So I said, “Well, how can we model the work as a dynamic flow system, but still get some rigor behind that?” So I looked at virtually every modeling method that was out there from system dynamics to interrelationship diagraphs and context diagram and even object-oriented data analysis.
At that time I was helping companies through the benchmarking phase of very complex reengineering process, through the learning phase of that. The challenge we were running into was people were trying to compare business processes with industries that were very unlike their own.
So at a level of knowledge complexity, a flow chart is not a systems tool. It doesn’t help you understand the whole system; it helps you understand one process within that system. So I said how can I find a modeling approach that will allow us to model not just the processes, but their interrelationships and a whole lot more besides so that we can actually compare one system to another?
So I tinkered, and I experimented and I started using what is now Value Network mapping in its early stages to support benchmarking projects, to map the activity. I like to use the term activity now instead of process for a reason.
If you think of the term process and you visualize process in your mind people generally say I see an engineering type schematic, a drawing, a flow chart. If I use the term business activity, the image that pops in their mind is real people interacting. So can we model the real activity of people interacting in a way that also shows us how the processes are working? That’s how I developed the modeling method.
I realized that even though I was helping people do these maps to support benchmarking as a way to talk to another industry, people were getting dramatic breakthroughs.
One of my favorite stories is a very large Telecom trying to redesign all of technology support worldwide. This was a very high level team, and it was in still the early stages, both of my consulting work and this modeling method. These people came in from all over the world, corporate headquarters. It was a very big deal for me to get this opportunity.
So we’re doing this mapping to try to describe the activity in a general way to talk with other companies and all of a sudden the room goes dead quiet. You could hear a pin drop. And I look around at all these guys, and they were all men. This was still back before women were in the technology field so much. And they were all giving each other a look like, “Oh my gosh, do you see what I see?”
I said, “Well, what is it?” One of them finally walked to the map, and he pointed to one area in the network map and he said, “It’s right here.” This whole group of people is literally in the way.

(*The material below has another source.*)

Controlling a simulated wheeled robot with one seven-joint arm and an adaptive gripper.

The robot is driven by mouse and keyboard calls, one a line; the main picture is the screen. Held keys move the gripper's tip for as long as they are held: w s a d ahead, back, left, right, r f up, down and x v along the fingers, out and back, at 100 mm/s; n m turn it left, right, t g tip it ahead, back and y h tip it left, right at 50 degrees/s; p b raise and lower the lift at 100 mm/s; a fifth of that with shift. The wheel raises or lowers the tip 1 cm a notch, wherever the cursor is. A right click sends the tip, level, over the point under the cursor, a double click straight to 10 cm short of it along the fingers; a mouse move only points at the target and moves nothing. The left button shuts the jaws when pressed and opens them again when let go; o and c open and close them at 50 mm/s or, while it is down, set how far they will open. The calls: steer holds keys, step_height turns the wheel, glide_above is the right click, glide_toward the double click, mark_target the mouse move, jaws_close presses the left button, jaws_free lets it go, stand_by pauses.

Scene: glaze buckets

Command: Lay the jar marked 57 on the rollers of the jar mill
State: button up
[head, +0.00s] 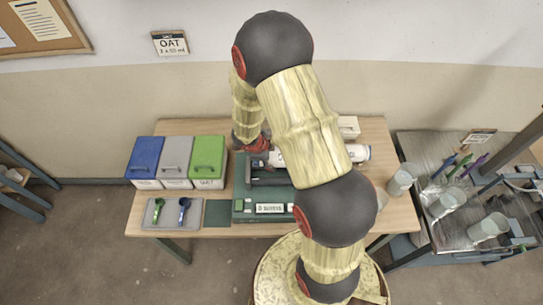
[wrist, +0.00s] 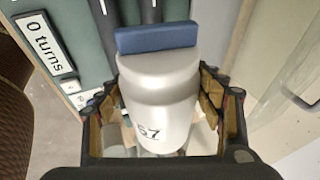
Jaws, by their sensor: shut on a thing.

If they weren’t there, everything would run smoothly.
Nine months, we never saw this. We’ve used every process tool. We’ve flow charted, we’ve scatter?grammed; we fish bombed. Nine months and we never saw this.
I said, “Well, that sounds pretty serious because I knew at the level we were talking this group’s probably hundreds of people.” And he said, “It’s very serious. It’s us. It’s our own group.” What I didn’t realize is that was actually what they were looking for is that kind of breakthrough because they were facing a very, very serious reorganization. And they did it. They designed themselves right out of the job.
But I thought wow, this has such potential for helping people cut through complexity and deal with the real issues. But it was really early. It was in the early 1990’s, so I continued to work with it and experiment with it.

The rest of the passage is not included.